# PROBLEM:
The entries below need to be written out exactly, with no pictures included.

# SUPPLIED INFORMATION:
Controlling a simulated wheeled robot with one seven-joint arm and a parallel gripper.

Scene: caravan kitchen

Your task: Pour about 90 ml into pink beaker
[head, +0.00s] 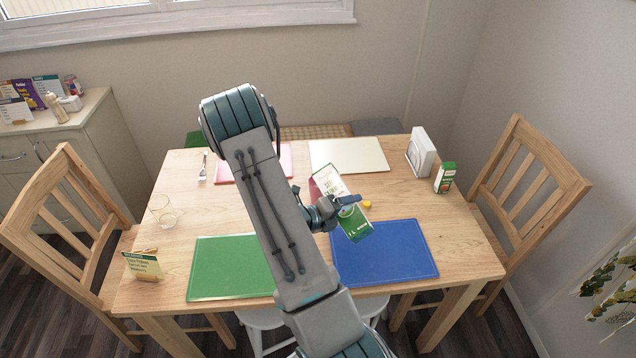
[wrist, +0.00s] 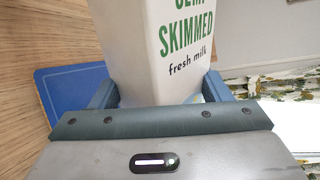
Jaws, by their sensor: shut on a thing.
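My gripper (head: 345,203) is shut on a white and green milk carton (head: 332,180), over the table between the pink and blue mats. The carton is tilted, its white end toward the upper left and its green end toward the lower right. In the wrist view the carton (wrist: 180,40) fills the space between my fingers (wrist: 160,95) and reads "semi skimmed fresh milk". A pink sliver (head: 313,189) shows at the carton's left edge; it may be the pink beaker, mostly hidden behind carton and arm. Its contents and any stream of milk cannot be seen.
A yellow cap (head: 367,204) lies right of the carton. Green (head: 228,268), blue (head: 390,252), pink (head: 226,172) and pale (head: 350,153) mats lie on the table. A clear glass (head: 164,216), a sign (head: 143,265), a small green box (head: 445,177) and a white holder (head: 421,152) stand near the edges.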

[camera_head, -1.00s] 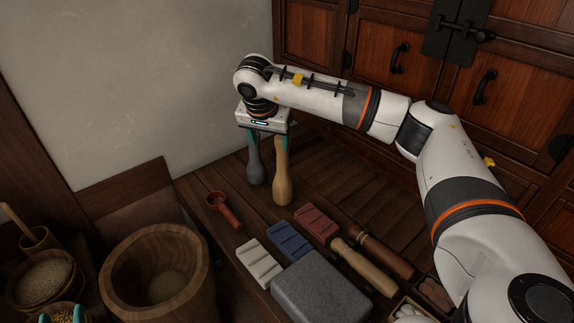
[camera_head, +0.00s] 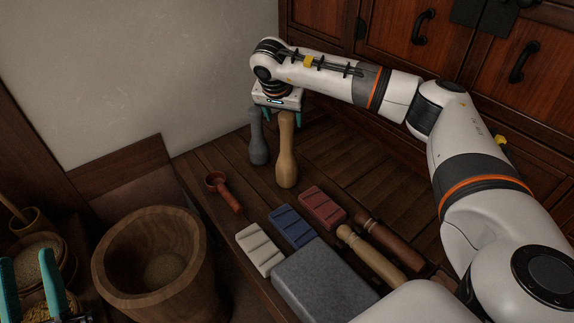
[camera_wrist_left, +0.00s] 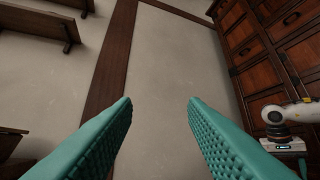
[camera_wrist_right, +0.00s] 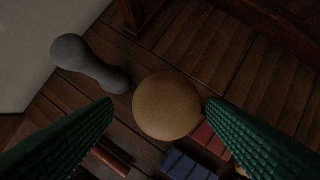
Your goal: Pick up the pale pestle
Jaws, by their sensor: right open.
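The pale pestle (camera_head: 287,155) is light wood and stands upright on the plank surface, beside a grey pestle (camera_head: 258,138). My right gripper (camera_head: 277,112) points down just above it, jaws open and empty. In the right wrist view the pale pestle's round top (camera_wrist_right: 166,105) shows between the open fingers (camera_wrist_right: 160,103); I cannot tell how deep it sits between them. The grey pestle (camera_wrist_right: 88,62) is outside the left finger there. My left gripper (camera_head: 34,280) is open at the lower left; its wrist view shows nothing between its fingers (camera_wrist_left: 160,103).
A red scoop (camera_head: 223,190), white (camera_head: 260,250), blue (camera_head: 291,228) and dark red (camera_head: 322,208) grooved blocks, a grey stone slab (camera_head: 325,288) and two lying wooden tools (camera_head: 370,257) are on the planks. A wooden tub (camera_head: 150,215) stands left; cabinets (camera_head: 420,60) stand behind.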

# FINAL ANSWER:
Controlling a simulated wheeled robot with one seven-joint arm and a parallel gripper.

Scene: caravan kitchen

Your task: Pour about 90 ml into pink beaker
[head, +0.00s] 
[wrist, +0.00s] 
Jaws, by their sensor: shut on a thing.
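My gripper (head: 345,203) is shut on a white and green milk carton (head: 332,180), over the table between the pink and blue mats. The carton is tilted, its white end toward the upper left and its green end toward the lower right. In the wrist view the carton (wrist: 180,40) fills the space between my fingers (wrist: 160,95) and reads "semi skimmed fresh milk". A pink sliver (head: 313,189) shows at the carton's left edge; it may be the pink beaker, mostly hidden behind carton and arm. Its contents and any stream of milk cannot be seen.
A yellow cap (head: 367,204) lies right of the carton. Green (head: 228,268), blue (head: 390,252), pink (head: 226,172) and pale (head: 350,153) mats lie on the table. A clear glass (head: 164,216), a sign (head: 143,265), a small green box (head: 445,177) and a white holder (head: 421,152) stand near the edges.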

[camera_head, -1.00s] 
[camera_head, +0.00s] 
[camera_wrist_left, +0.00s] 
[camera_wrist_right, +0.00s] 
Your goal: Pick up the pale pestle
Jaws, by their sensor: right open.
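The pale pestle (camera_head: 287,155) is light wood and stands upright on the plank surface, beside a grey pestle (camera_head: 258,138). My right gripper (camera_head: 277,112) points down just above it, jaws open and empty. In the right wrist view the pale pestle's round top (camera_wrist_right: 166,105) shows between the open fingers (camera_wrist_right: 160,103); I cannot tell how deep it sits between them. The grey pestle (camera_wrist_right: 88,62) is outside the left finger there. My left gripper (camera_head: 34,280) is open at the lower left; its wrist view shows nothing between its fingers (camera_wrist_left: 160,103).
A red scoop (camera_head: 223,190), white (camera_head: 260,250), blue (camera_head: 291,228) and dark red (camera_head: 322,208) grooved blocks, a grey stone slab (camera_head: 325,288) and two lying wooden tools (camera_head: 370,257) are on the planks. A wooden tub (camera_head: 150,215) stands left; cabinets (camera_head: 420,60) stand behind.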

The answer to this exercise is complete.